Russia could lose a lot if Nicolas Maduro is ousted in Venezuela. Moscow's massive loans to Caracas are only one piece of the puzzle — Venezuelan oil reserves could bring down the price of oil and upset Russia's economy.
The regime of Nicolas Maduro is struggling for power against his opposition rivals in Venezuela. Maduro is backed by Moscow and his departure from power would also be a loss for Russia, in more ways than one.
Rosneft's loan of $6 billion
Russia's most immediate worry is the oil giant Rosneft, which is majority-owned by the Russian state. In 2017, it was reported that Rosneft effectively granted a $6 billion (€5.26 billion) loan to Venezuela. The Venezuelan side was expected to repay it by giving Rosneft stakes in five major projects with their own energy company, Petroleos de Venezuela SA. The rest of the debt would be covered by oil deliveries.
As of late 2018, Rosneft owned between 25 and 40 percent of the five ventures but deliveries had been delayed, prompting Rosneft CEO Igor Sechin to travel to Caracas in November. However, taking into account that the deal is set to expire in 2019, it is safe to assume that Rosneft has already retrieved most of its money.
It also appears unlikely that a new government would expropriate funds provided by foreign investors — as long as these stakes were obtained legally, without corruption. In other words, any traders rushing to get rid of Rosneft stocks at the Moscow stock market this week may have acted prematurely.
Russian money for Russian weapons
The situation appears to be more complicated when it comes to loans that Russia approved to Venezuela for buying Russian arms. According to Russian media, Moscow has transferred some $11 billion to Caracas for this purpose in the last two decades. It is not clear how much of that sum has been repaid. However, there are reports that Moscow is restructuring Venezuela's debts under favorable conditions.
It is far from certain that a new government would be willing to pay the money back to Russia. For example, Ukraine is still refusing to repay a massive 2013 loan which Russia approved to boost pro-Russian President Viktor Yanukovych . However, even if Venezuela does not pay back its debt, the project would not be a pure loss to Russia. The funds were used to produce Kalashnikov rifles, military jets, helicopters, tanks and other Russian weaponry, boosting Russia's own arm industry.
Hitting where it hurts
All in all, Russia stands to lose about €11 billion if there is regime change in Venezuela. But this sum pales in comparison to the possible impact of Venezuela's enormous oil reserves on global markets. Experts believe that Venezuela has more oil than any other country in the world, including Saudi Arabia. However, after 20 years of mismanagement under Hugo Chavez and later Maduro, the oil industry has deteriorated dramatically and plays only a minor role on the world stage.
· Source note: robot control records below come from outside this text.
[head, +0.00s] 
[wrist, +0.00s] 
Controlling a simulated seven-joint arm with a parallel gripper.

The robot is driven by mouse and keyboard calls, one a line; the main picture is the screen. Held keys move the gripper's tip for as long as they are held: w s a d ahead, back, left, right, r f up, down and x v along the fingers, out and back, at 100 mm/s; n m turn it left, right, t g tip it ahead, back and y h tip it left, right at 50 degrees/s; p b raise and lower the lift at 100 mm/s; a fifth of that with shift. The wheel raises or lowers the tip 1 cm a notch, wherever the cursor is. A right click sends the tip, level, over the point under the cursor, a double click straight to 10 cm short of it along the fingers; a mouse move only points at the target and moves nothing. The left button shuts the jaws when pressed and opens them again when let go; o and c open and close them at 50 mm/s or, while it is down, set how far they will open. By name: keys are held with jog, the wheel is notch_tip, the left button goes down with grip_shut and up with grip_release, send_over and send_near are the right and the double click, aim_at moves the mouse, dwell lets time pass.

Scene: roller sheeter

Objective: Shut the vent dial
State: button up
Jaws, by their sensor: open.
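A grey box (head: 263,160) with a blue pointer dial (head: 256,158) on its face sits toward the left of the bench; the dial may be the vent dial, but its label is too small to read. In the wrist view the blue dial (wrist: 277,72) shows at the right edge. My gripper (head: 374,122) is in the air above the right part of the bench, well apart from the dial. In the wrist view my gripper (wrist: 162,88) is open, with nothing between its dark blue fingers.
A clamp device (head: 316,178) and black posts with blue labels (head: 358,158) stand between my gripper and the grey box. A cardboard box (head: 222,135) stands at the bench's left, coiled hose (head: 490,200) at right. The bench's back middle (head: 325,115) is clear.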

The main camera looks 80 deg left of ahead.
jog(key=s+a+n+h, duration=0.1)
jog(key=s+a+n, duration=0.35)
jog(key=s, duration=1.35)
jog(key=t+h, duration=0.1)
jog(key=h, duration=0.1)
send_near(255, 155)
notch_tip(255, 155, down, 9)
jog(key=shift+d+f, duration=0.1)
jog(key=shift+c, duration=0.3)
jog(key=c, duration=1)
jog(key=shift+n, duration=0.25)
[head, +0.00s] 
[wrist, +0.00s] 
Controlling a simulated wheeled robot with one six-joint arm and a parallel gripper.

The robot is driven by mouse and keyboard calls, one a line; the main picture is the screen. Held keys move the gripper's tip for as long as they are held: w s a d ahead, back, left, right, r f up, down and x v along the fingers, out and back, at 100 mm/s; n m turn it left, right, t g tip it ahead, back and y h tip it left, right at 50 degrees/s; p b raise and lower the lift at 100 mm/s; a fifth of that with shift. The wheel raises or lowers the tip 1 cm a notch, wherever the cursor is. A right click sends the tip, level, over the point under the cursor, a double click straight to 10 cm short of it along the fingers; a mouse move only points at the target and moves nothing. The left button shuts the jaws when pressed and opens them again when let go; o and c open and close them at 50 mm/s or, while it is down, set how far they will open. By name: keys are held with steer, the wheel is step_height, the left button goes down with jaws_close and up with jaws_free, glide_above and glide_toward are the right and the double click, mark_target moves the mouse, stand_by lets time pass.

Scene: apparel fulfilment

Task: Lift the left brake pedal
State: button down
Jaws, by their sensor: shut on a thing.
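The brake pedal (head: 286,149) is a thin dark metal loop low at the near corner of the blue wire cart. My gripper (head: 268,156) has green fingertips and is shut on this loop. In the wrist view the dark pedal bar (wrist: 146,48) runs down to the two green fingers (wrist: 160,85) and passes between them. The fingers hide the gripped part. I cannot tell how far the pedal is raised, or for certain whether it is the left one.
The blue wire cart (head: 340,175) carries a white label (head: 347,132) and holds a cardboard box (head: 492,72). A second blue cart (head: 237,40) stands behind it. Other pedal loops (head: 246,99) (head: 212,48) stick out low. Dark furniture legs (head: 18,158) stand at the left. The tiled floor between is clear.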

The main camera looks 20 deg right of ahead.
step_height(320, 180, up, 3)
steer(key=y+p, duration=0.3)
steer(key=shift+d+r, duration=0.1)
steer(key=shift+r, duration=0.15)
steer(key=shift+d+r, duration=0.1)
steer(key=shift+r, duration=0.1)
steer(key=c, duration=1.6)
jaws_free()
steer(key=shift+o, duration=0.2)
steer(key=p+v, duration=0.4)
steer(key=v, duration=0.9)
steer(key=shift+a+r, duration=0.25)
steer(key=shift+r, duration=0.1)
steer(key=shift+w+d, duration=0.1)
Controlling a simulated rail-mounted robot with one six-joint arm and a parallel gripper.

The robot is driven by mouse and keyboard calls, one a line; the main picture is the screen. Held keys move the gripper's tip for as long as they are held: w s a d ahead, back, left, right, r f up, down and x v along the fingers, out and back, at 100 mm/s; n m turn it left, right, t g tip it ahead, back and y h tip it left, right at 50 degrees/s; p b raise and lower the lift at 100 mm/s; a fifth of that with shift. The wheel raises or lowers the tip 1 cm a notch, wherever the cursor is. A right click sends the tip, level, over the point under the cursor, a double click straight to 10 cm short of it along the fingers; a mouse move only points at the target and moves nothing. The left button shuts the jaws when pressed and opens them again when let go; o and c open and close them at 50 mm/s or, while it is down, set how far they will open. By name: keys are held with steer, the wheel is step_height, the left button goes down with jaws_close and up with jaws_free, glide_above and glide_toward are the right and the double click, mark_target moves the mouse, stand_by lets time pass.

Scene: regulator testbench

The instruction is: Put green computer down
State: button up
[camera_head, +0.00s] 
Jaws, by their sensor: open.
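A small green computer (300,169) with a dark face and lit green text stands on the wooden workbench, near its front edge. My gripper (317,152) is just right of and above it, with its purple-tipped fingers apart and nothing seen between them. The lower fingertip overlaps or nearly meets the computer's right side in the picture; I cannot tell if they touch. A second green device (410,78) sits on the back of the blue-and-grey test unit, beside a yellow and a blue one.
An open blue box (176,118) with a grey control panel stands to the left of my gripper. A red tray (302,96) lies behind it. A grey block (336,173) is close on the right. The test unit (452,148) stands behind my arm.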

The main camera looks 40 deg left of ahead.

A new government could install more capable leaders in the oil sector, who could in turn revive Venezuela's oil industry and exports. Also, western — most likely American — companies could be allowed back into the country. This development could create a completely new playing field for global oil deliveries and bring down oil prices. This would be a worst-case scenario for Russia, whose economy relies heavily on oil and gas exports, and keeping the price of oil at the higher end of the scale.